◆ INPUT RECORDS
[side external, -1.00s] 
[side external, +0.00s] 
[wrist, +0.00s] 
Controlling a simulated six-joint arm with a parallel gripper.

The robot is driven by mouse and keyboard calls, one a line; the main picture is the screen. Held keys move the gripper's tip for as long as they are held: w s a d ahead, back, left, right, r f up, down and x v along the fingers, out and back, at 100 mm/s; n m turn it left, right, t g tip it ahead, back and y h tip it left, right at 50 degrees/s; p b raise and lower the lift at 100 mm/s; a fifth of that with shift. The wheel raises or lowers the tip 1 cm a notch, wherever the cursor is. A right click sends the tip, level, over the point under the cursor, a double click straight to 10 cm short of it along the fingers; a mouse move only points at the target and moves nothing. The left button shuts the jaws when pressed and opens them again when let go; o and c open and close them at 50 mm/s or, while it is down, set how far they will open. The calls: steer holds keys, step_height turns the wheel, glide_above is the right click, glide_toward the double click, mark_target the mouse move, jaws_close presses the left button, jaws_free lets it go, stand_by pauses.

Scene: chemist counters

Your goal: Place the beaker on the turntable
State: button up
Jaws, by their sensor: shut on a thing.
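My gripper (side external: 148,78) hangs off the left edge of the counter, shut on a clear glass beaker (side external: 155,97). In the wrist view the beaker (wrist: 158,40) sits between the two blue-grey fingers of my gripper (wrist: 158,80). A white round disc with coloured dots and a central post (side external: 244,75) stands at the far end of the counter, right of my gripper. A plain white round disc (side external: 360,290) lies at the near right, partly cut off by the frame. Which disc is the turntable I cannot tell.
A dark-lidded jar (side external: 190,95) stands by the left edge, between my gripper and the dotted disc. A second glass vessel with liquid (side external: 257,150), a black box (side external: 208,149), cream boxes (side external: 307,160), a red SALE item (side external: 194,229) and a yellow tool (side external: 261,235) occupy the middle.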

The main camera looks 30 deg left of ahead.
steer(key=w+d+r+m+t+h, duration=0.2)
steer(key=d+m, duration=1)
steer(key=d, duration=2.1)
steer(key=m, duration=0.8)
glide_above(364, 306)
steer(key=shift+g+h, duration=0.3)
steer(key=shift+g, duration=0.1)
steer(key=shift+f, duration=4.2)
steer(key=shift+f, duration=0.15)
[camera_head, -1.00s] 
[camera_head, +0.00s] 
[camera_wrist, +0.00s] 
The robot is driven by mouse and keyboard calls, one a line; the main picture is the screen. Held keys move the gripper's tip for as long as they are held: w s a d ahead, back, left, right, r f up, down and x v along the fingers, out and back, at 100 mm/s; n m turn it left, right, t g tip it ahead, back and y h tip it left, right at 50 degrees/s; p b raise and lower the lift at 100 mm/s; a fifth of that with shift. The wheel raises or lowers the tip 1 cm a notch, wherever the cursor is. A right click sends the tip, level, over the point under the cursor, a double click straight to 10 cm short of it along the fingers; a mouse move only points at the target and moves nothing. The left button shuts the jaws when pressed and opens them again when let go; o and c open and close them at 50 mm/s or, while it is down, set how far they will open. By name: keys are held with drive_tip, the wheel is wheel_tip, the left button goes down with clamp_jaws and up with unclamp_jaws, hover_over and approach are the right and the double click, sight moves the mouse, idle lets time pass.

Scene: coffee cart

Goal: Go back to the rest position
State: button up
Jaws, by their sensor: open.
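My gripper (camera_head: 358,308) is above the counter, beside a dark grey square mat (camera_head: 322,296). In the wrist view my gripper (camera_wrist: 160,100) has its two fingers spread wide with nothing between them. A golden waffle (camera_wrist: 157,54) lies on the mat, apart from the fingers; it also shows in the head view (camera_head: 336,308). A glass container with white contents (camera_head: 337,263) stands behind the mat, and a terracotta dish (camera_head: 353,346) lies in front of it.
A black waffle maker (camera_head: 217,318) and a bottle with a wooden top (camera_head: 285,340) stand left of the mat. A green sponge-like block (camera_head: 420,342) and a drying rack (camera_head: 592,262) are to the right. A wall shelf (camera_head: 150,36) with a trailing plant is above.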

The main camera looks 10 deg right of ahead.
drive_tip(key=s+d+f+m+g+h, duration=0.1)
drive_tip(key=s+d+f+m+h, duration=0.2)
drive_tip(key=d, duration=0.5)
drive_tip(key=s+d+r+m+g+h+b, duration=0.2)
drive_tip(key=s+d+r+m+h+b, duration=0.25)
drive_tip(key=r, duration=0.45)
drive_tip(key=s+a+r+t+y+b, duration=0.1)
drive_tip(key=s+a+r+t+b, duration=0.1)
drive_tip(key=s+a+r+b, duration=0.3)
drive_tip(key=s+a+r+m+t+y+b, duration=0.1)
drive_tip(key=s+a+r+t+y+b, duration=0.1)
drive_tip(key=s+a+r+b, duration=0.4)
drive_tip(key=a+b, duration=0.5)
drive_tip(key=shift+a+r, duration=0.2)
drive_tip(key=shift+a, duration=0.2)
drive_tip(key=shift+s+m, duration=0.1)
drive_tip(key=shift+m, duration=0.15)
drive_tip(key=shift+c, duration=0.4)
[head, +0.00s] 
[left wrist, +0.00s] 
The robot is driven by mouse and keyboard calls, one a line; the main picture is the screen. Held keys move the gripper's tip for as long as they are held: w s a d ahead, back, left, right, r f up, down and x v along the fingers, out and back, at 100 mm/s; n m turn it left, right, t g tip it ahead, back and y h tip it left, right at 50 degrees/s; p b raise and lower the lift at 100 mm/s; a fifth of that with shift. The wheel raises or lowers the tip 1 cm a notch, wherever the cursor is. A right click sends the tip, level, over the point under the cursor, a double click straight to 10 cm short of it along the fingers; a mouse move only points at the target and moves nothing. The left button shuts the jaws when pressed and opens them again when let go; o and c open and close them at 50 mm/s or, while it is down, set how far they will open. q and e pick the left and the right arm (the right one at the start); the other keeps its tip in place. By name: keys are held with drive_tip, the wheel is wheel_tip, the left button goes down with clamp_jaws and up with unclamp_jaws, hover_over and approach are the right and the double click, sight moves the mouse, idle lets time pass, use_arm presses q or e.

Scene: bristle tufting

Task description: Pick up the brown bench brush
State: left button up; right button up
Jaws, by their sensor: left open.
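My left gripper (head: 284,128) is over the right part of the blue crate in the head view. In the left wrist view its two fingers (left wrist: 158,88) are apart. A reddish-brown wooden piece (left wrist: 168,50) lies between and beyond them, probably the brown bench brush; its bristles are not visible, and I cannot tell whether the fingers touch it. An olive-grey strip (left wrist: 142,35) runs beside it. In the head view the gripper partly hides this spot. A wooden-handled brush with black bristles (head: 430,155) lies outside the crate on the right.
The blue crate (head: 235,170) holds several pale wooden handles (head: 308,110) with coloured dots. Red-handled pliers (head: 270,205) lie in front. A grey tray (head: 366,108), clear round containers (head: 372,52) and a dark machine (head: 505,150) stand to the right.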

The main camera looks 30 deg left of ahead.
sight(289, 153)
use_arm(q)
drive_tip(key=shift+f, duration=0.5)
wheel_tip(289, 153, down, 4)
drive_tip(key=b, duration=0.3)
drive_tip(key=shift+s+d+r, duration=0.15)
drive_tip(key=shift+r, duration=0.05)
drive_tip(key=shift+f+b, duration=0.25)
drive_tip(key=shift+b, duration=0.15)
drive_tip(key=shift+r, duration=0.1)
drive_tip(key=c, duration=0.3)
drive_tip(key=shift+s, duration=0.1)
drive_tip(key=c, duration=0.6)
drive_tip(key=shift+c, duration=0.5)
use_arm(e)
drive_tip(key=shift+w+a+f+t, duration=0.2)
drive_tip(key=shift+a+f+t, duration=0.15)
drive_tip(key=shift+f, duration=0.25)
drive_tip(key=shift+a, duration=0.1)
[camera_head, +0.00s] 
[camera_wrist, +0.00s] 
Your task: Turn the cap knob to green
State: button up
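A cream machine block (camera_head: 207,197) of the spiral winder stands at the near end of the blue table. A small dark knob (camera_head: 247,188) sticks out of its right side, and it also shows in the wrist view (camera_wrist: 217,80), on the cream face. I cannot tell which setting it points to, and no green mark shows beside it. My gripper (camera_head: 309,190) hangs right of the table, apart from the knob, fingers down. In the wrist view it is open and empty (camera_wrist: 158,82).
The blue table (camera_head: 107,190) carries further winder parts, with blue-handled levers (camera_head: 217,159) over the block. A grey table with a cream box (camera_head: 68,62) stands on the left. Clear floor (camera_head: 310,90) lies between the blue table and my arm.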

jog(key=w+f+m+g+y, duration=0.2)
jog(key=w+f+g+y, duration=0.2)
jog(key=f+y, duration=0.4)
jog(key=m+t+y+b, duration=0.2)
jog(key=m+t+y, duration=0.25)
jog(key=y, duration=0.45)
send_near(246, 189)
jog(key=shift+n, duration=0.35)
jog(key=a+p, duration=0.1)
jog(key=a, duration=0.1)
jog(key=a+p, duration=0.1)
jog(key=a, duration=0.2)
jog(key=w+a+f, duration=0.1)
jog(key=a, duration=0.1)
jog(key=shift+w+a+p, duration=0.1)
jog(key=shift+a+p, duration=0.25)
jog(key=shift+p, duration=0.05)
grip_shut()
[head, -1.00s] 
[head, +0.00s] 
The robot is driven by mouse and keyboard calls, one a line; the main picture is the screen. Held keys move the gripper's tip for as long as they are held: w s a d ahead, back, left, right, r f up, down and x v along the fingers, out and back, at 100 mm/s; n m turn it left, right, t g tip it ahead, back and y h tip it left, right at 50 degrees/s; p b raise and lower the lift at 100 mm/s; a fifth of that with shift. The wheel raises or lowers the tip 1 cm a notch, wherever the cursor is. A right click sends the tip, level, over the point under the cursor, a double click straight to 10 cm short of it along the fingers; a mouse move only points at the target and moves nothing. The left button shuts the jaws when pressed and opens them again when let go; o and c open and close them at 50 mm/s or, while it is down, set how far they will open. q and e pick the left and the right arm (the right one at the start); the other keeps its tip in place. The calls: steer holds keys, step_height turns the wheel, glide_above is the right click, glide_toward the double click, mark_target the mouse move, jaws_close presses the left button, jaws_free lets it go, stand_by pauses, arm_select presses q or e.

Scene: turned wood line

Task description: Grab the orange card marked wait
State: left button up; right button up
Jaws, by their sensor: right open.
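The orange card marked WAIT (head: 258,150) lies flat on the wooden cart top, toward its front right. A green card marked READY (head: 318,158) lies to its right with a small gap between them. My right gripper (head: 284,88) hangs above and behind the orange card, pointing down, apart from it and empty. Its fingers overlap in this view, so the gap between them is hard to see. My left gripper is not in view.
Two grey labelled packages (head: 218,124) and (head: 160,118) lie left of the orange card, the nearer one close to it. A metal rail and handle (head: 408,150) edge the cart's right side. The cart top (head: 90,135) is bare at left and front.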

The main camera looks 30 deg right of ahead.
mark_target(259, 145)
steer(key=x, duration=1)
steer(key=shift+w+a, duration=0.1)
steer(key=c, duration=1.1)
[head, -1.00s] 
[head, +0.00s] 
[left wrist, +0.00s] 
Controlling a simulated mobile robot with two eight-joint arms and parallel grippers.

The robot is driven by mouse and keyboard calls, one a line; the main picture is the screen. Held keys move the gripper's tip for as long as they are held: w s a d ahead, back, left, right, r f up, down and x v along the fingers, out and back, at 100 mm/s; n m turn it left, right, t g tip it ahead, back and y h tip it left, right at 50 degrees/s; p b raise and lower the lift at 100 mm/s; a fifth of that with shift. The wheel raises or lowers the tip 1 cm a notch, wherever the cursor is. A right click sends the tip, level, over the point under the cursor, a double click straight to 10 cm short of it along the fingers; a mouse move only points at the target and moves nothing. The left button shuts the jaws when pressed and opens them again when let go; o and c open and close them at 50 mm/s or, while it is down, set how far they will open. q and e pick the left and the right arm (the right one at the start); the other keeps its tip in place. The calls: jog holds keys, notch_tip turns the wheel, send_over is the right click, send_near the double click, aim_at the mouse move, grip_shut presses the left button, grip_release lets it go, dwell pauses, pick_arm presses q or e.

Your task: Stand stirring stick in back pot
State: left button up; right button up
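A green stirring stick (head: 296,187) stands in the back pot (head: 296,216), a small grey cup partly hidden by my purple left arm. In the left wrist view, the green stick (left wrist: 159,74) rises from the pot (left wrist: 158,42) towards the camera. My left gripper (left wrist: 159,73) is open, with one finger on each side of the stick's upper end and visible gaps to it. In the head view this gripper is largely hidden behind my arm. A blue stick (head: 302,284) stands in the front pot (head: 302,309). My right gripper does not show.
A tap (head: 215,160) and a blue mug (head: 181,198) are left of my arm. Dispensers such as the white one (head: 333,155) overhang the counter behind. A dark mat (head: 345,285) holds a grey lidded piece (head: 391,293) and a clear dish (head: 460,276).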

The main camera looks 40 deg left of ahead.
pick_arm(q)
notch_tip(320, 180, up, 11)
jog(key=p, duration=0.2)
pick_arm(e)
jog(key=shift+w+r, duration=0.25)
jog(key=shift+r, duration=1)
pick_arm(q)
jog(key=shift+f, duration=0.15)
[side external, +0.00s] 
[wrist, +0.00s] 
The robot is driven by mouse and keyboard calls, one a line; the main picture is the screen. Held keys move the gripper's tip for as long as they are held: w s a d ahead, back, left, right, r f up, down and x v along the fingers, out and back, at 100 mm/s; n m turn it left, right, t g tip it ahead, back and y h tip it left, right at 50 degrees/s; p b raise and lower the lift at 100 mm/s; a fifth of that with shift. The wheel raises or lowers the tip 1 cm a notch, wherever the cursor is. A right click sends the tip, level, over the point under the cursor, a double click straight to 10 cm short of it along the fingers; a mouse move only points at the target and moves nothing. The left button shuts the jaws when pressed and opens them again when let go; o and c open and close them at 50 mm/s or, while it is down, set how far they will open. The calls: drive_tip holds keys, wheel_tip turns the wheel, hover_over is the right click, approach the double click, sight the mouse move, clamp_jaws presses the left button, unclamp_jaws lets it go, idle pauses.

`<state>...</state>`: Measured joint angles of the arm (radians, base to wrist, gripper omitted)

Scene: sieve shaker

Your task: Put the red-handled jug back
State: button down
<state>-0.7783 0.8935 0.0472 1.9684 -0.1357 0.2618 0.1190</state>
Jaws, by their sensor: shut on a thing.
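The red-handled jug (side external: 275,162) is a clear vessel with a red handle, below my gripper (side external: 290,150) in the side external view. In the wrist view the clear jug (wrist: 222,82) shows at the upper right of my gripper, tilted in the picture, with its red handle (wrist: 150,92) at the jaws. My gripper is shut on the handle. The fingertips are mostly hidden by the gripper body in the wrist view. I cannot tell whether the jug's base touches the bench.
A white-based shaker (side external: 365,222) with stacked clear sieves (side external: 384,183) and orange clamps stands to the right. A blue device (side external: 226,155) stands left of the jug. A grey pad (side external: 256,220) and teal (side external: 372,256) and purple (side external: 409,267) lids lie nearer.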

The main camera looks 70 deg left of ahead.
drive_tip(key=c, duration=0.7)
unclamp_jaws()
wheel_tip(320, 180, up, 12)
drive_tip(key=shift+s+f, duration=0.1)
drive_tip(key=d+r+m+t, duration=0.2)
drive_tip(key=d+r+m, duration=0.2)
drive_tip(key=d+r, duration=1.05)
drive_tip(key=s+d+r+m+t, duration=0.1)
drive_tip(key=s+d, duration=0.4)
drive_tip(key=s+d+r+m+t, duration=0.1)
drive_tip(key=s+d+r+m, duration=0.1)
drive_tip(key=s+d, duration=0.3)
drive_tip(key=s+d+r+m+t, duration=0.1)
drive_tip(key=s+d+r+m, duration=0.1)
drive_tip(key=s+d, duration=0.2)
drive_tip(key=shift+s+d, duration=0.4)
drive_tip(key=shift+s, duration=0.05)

◆ PROBLEM DETAILS
Copy out the lines that hold "Controlling".

◆ EXERCISE RESPONSE
Controlling a simulated six-joint arm with a parallel gripper.
Controlling a simulated mobile robot with two eight-joint arms and parallel grippers.

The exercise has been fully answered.